The number is the most exhilerating part of the charming if sometimes strenuous touring production of Peter Pan currently at Virginia's Wolf Trap. In "I'm Flying," the show whizzes past that second star to the right after pleasantly hovering for a somewhat draggy first act. If the show never completely transports us to that land where "dreams are born and time is never planned," this Never Never Land still has plenty of moments that are capable of turning you once again into a wide-eyed kid clapping a fairy out of a twinkling coma.

Never considered one of the top-tier classics of the musical theatre canon, Peter Pan's
Charlap/Styne/Comden/Green score is occasionally trite and forgettable ("Wendy") yet also has more than enough gems ("I'm Flying," "I Won't Grow Up"). James M. Barrie's play (he's credited as the musical's book-writer) has spawned a number of films--such as Steven Speilberg's fantasia Hook, and an animated Disney film that makes the musical's rather un-PC view of Native Americans seem progressive in comparison. Of course, the musical also features such beloved characters as Peter, Wendy (appealing if long-toothed Elisa Sagardia), John and Michael Darling (Gavin Leatherwood and scene-stealingly cute Shawn Moriah Sullivan) and Tiger Lily (lithe Lauren Masiello) facing off against buffoonish buccaneer Captain Hook (Howard McGillin), and it has endured mostly due to a revered TV version that starred the original Broadway Peter, the irresistibly pixieish Mary Martin.

Unlike Peter and his pesky shadow, Martin and the role were once thought to be inseparable; since then, others have made their mark on the airborne lost boy--first Sandy Duncan and now Rigby. Clad in a leafy tunic and green tights, Rigby is superb as Peter. Not much taller than John and Michael, the ex-Olympic gymnast brings a muscular grace to Peter's physicality, the shuffling petulance of a preteen boy to her interactions with Wendy and a defiant spunk to her face-offs with Hook.  She sings well, too, in her thin, airy voice and also carries off Peter's fear of adulthood and vulnerability--the kid was kind of forgotten by his own parents. The climactic save-the-fairy scene seems a little phoned-in, but then, Rigby has been playing Peter (on and off) since the Bush administration--the very first one. Ultimately, she's still thrilling.

Tinker Bell is a glowing bloom of light in the show, and Tom Ruzika's lighting designs are loudly colorful. In its sets (by John Iacovelli), too, Peter Pan has a certain gaudiness, but it's completely appropriate. They reflect a child's bright, exaggerated view of reality; the Darling bedroom, with its slightly skewed perspective, drowns in mauves and pinks and Captain Hook's fearsome ship seems carved out of rubber more so than wood.
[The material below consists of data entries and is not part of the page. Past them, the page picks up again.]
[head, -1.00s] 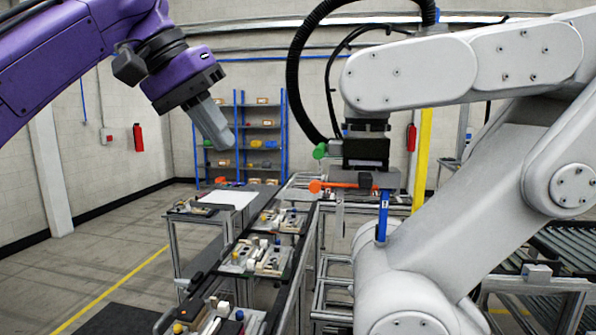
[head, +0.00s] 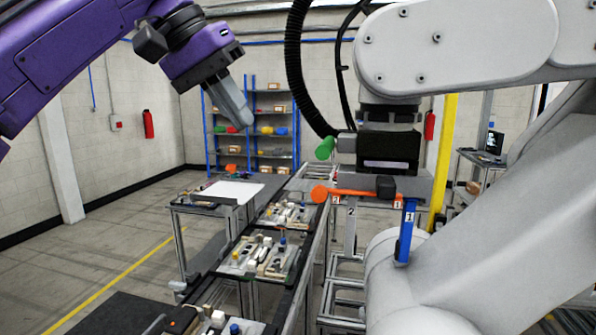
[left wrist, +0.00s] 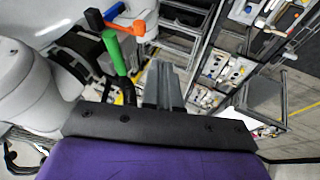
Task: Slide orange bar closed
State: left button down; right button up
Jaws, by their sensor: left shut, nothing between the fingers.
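The orange bar (head: 352,194) with a round orange knob at its left end sits on the tool at the end of the white robot arm, roughly level. It also shows in the left wrist view (left wrist: 97,20), up and left of my fingers. My left gripper (head: 243,122) hangs from the purple arm, shut and empty, pointing down and right. In the head view it is above and left of the orange knob, clearly apart from it. In the left wrist view its fingers (left wrist: 162,80) reach up from the centre. My right gripper is out of view.
A green handle (head: 325,148) sits above the orange knob, near my fingers in the left wrist view. A blue piece (head: 406,232) hangs below the bar. The white arm (head: 455,55) fills the right. A conveyor with pallet fixtures (head: 268,258) runs below. Open floor lies left.

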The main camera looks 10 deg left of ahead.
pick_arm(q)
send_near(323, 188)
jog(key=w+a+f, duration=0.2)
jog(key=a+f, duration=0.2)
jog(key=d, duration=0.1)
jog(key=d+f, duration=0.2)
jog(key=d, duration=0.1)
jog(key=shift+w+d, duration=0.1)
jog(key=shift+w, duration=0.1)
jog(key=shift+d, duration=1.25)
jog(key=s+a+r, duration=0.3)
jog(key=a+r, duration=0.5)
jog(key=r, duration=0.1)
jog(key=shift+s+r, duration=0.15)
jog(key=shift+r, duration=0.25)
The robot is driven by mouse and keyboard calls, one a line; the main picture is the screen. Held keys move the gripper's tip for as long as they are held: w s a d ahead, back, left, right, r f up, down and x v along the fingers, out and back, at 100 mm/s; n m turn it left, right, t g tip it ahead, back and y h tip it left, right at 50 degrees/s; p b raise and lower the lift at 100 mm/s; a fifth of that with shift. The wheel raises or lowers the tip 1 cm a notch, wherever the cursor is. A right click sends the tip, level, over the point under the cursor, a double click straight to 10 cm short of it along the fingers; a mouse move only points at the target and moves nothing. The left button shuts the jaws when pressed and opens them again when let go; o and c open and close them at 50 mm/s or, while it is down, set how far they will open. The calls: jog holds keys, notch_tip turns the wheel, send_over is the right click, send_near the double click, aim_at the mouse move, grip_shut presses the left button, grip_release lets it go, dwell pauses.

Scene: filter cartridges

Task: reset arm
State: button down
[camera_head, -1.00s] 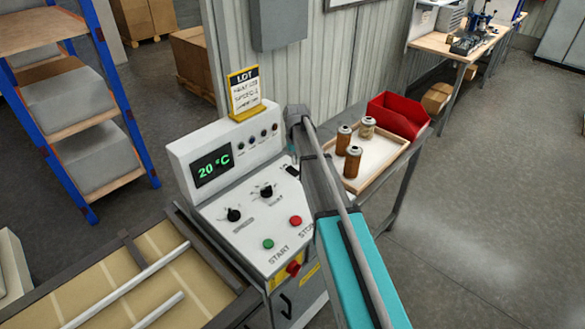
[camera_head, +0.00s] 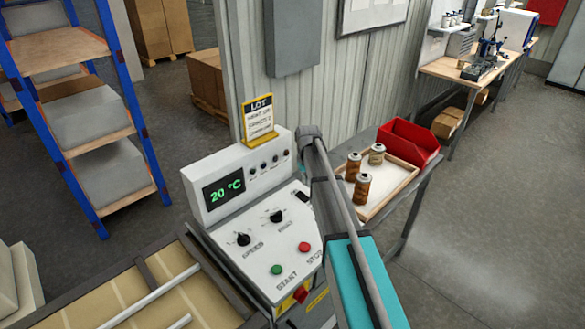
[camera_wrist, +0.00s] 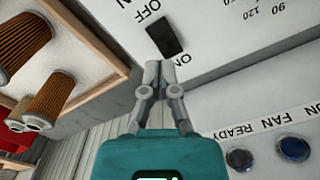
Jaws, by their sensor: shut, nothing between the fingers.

The papier mache rocks of Never Never Land and Blindman's Bluff also have this quality, and the cut-out trees that border Peter's underground lair seem transplanted from Sendak's Where The Wild Things Are. Mermaids, lovely and rabid, hiss in a grotto of violet and turquoise light; such wonders don't delight children alone. Shigeru Yaji's costumes are mostly divided into three major schemes--Pirate, Lost Boy and Indian; he particularly finds success with his witty pirate designs. A sea-dog League of Nations, a gaucho pirate grimaces beside a kilted one. Captain Hook, of course, wears his trademark red velvet, gold braid and raven periwig.

Hook leads his motley band through a number of dance styles--tango, tarantella and waltz. "Hook's Waltz" is probably the most engaging as the splendidly-voiced McGillin (who also plays Mr. Darling) boasts of being the "swiniest swine in the world." Delivering his lines with such melodramatic tremulousness that he almost sings them, McGillin slices into this delicious ham chunk of a number; his Hook has a commanding panache even at his goofiest. As for Patrick Richwood's Mr. Smee--well, his facial expressions are as relentlessly restless as Patti Colombo's choreography; the dances work far more than the schtick. Director Glenn Casale, who otherwise stages the show with spirit, really should have known better. (Come to think of it, why did he let a Lost Boy touch the steaming mushroom above Peter's chimney right after it burned Hook?)

Yet Colombo's choreography, based on the original by Jerome Robbins, can grow tiring in its unflagging vigor and athleticism, and one wishes for more variety. "Ugg-a-Wugg" (a frenzied tom-tom version of Stomp!) stops the show, but after its dazzling assault, the wistful lullaby "Distant Melody" (sung by Peter and Wendy) comes as a relief. And while Rigby's flying is thrilling, one wishes the sets wouldn't wobble and that the thing on her face looked more like a dirt stain than a mic; forget the visible wires. The show's spectacle bleeds into artificiality at times.

This Peter Pan isn't perfect and it won't necessarily restore one's belief in fairies. Yet Rigby is sublime, the show sometimes soars and when an audience composed of almost 50% children stands to cheer for that other gravity-defying green character, it's hard not to think a few happy thoughts of one's own.